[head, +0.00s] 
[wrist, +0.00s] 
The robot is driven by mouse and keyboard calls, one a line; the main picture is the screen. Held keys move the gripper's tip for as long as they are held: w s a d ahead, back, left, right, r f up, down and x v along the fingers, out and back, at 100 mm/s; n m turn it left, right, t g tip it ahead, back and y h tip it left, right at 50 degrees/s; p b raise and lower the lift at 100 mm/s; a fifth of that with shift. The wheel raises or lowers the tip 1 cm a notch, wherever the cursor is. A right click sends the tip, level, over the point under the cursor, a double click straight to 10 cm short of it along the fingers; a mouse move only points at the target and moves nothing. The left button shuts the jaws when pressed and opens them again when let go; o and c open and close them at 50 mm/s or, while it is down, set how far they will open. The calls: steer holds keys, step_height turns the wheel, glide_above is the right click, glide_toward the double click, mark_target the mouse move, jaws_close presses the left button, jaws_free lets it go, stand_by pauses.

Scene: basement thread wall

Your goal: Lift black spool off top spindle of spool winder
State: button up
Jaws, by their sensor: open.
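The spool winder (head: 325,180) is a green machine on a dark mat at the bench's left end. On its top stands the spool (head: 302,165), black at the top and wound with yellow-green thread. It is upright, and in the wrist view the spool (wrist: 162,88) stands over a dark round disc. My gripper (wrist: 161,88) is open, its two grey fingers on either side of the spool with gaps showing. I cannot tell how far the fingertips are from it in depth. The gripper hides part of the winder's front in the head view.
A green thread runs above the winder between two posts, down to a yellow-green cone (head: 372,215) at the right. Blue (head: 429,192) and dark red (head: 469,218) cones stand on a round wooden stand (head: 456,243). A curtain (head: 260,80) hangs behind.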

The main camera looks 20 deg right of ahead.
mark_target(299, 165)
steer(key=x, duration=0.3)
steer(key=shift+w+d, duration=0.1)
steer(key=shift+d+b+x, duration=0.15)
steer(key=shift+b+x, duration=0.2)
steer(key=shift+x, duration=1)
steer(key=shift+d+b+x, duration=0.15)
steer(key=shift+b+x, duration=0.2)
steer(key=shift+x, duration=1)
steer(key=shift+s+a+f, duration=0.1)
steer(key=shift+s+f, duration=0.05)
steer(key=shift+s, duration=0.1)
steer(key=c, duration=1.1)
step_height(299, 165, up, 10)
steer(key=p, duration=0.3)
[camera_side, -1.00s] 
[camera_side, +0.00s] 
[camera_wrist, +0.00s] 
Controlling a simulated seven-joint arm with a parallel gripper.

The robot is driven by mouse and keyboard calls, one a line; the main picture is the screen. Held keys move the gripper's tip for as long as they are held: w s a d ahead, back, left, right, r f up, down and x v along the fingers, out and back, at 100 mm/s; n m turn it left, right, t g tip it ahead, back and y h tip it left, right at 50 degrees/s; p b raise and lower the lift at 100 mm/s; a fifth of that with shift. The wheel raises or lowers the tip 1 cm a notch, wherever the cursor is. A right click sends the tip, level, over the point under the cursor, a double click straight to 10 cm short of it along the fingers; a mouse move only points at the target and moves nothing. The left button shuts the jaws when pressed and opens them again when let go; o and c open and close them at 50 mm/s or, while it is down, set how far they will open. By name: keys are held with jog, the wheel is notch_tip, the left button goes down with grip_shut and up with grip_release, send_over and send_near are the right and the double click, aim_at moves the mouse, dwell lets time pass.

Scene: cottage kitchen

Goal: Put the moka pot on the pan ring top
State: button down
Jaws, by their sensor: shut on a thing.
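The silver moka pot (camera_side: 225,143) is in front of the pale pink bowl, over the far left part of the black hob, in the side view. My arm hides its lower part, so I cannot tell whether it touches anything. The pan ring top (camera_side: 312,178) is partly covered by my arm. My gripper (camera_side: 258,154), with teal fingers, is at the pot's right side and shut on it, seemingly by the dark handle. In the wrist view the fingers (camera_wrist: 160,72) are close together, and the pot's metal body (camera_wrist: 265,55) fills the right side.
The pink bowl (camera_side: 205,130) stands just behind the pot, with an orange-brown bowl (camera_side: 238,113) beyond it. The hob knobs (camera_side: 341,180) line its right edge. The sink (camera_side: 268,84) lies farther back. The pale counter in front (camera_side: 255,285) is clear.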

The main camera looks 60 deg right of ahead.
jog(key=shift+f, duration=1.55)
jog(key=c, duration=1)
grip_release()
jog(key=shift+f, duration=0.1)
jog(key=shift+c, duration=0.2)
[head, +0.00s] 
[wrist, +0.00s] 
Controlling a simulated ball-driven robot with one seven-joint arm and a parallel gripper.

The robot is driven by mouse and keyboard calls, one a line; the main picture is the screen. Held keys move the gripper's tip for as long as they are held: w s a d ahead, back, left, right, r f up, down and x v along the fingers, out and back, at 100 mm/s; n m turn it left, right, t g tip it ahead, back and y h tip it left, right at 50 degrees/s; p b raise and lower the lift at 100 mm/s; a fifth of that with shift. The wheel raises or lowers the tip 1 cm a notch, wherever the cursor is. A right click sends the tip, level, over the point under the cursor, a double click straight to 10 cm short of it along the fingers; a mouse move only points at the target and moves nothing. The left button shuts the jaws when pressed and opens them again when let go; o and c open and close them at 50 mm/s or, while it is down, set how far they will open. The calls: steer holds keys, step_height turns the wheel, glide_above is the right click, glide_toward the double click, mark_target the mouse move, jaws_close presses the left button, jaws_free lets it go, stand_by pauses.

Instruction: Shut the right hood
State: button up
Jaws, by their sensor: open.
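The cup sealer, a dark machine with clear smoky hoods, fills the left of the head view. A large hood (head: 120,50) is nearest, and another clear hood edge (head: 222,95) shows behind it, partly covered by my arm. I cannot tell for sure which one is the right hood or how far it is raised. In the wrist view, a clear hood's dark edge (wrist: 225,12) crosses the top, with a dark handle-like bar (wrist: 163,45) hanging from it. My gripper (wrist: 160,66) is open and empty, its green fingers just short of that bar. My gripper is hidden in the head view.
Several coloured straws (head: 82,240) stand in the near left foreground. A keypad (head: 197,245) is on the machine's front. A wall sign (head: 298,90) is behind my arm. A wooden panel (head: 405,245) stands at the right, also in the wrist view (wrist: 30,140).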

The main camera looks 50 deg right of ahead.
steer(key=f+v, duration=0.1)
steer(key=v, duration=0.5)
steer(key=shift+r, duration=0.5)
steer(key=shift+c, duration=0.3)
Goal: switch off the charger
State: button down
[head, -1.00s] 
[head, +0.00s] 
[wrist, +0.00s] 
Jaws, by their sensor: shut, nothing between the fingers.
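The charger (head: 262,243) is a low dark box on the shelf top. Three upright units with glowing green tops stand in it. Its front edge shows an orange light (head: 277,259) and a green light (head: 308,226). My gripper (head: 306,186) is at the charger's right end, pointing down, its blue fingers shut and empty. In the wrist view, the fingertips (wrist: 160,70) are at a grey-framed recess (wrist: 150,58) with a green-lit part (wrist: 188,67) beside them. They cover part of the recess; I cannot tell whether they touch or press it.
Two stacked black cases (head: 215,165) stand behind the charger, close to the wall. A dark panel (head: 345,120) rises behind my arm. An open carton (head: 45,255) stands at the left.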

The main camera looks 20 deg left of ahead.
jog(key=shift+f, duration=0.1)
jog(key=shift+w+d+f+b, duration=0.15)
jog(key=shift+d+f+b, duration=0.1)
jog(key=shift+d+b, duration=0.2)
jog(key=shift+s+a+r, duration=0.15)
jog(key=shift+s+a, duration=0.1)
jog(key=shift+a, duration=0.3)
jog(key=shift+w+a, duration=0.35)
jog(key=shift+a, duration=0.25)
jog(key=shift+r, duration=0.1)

○ ○ ○ ○ ○ ○ ○

Output only the lines from the one containing "The main camera looks 20 deg right of ahead." through the one containing "Controlling a simulated seven-joint", inclusive, exactly as written.

The main camera looks 20 deg right of ahead.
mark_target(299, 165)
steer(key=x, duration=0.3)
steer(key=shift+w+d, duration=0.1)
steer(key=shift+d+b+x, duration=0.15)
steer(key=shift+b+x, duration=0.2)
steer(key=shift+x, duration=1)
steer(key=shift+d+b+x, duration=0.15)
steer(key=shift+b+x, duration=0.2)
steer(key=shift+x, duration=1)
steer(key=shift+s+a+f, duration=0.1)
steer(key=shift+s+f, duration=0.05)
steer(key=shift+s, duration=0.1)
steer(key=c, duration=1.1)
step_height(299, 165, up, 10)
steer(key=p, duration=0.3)
[camera_side, -1.00s] 
[camera_side, +0.00s] 
[camera_wrist, +0.00s] 
Controlling a simulated seven-joint arm with a parallel gripper.

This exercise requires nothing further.